A second process ran alongside it, and it was not generous. As books flowed into the capital, the Siku editors were instructed to flag any text hostile to the Qing, disrespectful of the Manchu ruling house, or sympathetic to the fallen Ming. The intake pipeline doubled as a threat scanner. This was the 文字獄 — the "literary inquisition," more literally the "prison of written characters" — and under Qianlong it peaked, with the Siku project as its sharpest instrument.
>GREP for_delete
The deletion criteria were broad but consistent. The clearest targets were texts that explicitly criticized the Qing or the Manchu people: late-Ming and early-Qing loyalist works, accounts sympathetic to the losing side of the conquest, and texts using terms like 夷, 虜, 狄 — standard Chinese vocabulary for northern peoples for centuries, now reclassified by the court as slurs.

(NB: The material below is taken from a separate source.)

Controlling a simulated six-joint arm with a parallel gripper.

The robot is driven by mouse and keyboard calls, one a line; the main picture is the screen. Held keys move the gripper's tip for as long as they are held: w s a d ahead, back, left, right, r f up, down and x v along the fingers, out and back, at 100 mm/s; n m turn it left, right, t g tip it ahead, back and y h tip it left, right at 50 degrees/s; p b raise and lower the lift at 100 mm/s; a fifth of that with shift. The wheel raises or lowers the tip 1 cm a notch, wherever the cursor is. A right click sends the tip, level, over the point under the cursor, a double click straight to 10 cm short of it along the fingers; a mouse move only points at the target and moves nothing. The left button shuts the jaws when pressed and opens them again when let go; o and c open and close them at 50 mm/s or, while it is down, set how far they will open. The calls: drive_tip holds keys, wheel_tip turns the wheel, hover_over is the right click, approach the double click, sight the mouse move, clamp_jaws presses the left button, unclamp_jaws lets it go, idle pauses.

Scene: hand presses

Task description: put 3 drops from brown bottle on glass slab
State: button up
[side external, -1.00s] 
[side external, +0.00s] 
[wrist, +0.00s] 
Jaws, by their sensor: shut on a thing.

But the net was cast wider than overt dissent. Works discussing border defense in ways that implied the northern frontier was a threat were suspect. Texts celebrating Ming victories over northern peoples were dangerous even without mentioning the Qing. Poetry that could be read as allegorical criticism got flagged. Roughly 2,600 titles were ordered wholly or partially destroyed — the count of affected works runs higher, since one title could exist in many editions, each tracked down separately. Provincial officials got banned lists and quotas; compliance was monitored; the burning of books was filed bureaucratically, in the same administrative style that governed the books being kept.
>CAT cunmu
Between full inclusion and hard delete sat a middle tier that reveals the system's subtlety: the cunmu (存目). These works were reviewed and cataloged but not copied into the library. Not destroyed — but not preserved either. Noted and set aside.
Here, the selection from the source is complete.